# [AIM]
Find the lines with "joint" in them and copy them out.

########

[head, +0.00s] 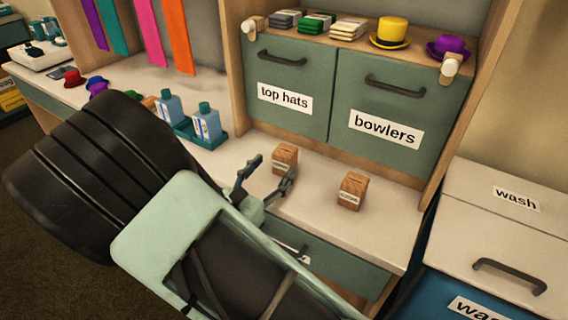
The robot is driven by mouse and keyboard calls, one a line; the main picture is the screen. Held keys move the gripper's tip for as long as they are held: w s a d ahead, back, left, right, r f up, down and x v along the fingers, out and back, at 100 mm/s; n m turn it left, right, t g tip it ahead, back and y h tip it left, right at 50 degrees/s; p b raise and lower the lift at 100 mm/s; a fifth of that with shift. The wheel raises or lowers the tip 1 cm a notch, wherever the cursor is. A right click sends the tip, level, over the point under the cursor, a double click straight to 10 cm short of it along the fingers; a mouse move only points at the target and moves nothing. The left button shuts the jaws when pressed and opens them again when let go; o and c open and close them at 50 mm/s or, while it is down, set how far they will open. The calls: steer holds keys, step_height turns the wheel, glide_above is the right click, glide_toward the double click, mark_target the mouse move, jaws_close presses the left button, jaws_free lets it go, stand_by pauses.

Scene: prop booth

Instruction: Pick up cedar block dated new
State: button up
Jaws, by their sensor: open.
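Two wooden blocks with small pale labels stand on the white counter. One block (285,158) is just past my gripper's fingertips, and the other block (352,190) stands to its right. The label writing is too small to read, so I cannot tell which is dated new. My gripper (268,180) is open and empty, with its fingers reaching over the counter close to the left block. One finger overlaps the lower part of that block in the picture; I cannot tell whether they touch.
Cabinet doors labelled "top hats" (285,97) and "bowlers" (386,128) rise behind the blocks. Blue bottles (207,124) stand in a teal tray (213,143) to the left. A drawer (330,262) is below the counter. A white "wash" bin (515,197) stands right.

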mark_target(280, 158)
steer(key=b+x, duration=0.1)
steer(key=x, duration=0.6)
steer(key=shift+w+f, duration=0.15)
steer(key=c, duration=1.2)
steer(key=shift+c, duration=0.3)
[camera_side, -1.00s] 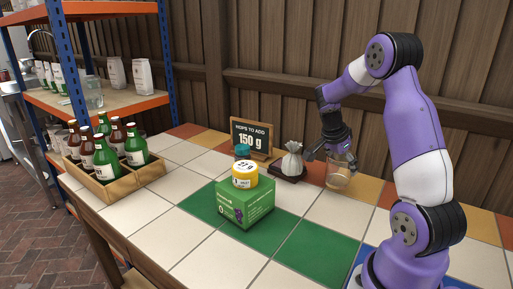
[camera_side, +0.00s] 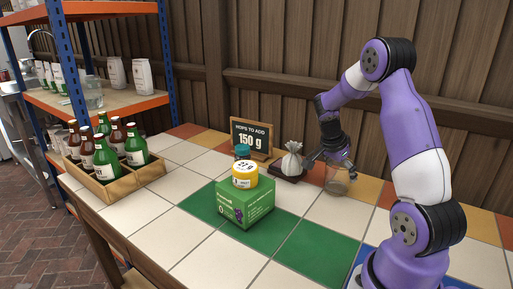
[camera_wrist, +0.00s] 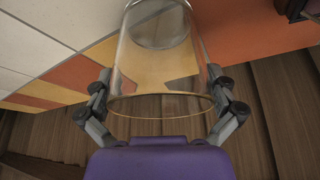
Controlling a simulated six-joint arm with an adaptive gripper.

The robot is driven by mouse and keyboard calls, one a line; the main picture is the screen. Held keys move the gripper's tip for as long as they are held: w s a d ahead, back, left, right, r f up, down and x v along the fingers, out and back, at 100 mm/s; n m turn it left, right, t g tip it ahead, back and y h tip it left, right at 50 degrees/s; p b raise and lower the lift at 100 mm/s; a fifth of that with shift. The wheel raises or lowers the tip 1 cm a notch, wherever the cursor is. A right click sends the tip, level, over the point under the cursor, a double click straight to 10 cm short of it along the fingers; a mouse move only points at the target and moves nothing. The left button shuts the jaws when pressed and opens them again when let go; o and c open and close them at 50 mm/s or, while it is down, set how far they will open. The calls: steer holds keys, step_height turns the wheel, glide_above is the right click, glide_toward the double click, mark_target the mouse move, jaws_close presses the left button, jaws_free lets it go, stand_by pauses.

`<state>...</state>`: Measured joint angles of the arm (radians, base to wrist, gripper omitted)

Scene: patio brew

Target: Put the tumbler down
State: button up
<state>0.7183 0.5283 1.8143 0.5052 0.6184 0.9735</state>
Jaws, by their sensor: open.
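The tumbler (camera_side: 337,184) is a clear glass standing upright on the tiles at the back right of the table. In the wrist view the tumbler (camera_wrist: 158,62) fills the middle, its rim close to me and its base on the tiles. My gripper (camera_side: 335,163) is at the tumbler's upper part. In the wrist view the fingers of my gripper (camera_wrist: 162,100) stand open on either side of the glass near its rim. Whether a finger still touches the glass I cannot tell.
A small white sack (camera_side: 292,161) on a dark base stands just left of the tumbler. A bottle crate (camera_side: 103,186) is at the left. The wooden fence (camera_side: 280,70) is close behind.

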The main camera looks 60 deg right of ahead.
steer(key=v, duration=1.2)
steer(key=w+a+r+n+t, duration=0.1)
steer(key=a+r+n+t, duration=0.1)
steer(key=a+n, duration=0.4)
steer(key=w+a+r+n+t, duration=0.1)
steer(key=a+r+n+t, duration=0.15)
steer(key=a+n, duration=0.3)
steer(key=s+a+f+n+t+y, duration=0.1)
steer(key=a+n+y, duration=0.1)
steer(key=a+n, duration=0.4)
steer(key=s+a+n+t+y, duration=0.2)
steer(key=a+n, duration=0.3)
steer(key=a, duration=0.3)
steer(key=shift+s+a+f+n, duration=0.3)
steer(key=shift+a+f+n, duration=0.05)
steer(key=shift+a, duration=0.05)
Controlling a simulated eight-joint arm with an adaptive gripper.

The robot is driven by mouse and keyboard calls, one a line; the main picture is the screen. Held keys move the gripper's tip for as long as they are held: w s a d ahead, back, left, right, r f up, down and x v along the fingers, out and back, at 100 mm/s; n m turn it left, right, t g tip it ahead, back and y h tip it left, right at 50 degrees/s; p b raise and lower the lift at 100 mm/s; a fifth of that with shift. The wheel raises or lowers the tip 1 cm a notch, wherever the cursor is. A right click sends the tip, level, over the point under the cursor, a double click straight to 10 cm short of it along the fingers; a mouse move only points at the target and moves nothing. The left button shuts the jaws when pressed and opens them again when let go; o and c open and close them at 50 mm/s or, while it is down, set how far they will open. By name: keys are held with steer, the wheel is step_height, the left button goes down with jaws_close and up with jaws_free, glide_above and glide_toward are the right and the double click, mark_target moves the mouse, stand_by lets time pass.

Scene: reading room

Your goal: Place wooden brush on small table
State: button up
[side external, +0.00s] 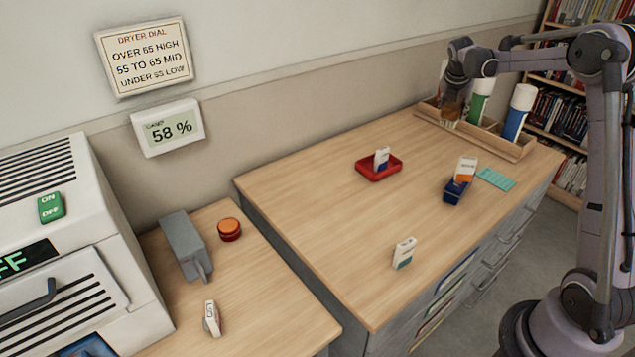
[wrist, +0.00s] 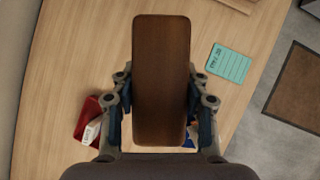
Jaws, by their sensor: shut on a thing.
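My gripper (side external: 456,82) is at the far right end of the large wood-topped cabinet, by the wooden rack. It is shut on the dark brown wooden brush (wrist: 160,75), which fills the middle of the wrist view between the two fingers. In the side view the brush (side external: 453,104) hangs below the gripper at the rack's left end. I cannot tell whether it is clear of the rack. A lower, smaller wooden tabletop (side external: 265,312), likely the small table, is at the front left, with bare room at its right.
The rack (side external: 515,149) holds a green-white bottle (side external: 480,100) and a blue-white bottle (side external: 518,112). A red tray (side external: 378,172), a blue holder (side external: 455,192), a teal card (side external: 496,179) and a white box (side external: 404,253) are on the cabinet.

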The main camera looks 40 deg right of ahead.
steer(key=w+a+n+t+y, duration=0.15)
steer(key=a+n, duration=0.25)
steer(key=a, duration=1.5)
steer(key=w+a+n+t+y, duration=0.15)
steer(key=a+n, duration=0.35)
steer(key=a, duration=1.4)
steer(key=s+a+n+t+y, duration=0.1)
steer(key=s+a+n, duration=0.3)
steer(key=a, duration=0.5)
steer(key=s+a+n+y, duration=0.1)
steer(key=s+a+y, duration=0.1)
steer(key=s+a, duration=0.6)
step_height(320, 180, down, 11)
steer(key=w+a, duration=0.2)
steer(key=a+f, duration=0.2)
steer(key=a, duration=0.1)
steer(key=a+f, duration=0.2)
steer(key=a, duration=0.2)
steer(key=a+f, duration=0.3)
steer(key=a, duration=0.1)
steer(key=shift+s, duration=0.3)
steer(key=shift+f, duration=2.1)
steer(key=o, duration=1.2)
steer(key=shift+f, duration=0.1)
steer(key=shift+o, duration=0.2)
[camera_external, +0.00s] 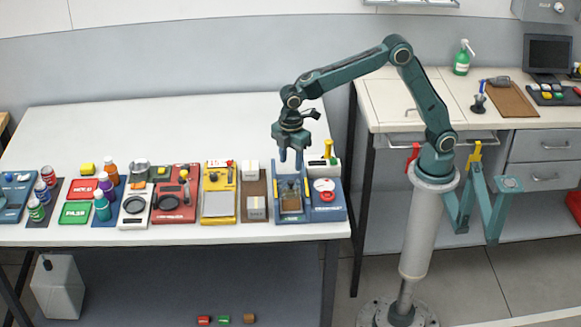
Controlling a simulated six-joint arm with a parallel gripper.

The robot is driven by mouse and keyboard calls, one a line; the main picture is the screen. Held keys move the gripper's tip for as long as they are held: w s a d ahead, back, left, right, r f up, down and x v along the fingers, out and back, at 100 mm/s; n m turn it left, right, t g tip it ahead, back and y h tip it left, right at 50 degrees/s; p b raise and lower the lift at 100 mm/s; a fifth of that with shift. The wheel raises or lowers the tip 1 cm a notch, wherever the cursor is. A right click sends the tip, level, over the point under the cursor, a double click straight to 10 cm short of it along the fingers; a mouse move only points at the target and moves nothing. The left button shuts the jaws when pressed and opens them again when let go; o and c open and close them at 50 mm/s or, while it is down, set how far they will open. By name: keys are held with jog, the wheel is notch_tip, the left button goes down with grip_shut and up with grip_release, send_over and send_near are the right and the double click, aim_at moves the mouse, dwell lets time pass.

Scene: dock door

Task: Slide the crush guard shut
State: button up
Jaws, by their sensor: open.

########

# [FINAL RESULT]
Controlling a simulated six-joint arm with an adaptive gripper.
`<state>...</state>`: Measured joint angles of the arm (radians, base to wrist, gripper omitted)
Controlling a simulated eight-joint arm with an adaptive gripper.
Controlling a simulated six-joint arm with a parallel gripper.

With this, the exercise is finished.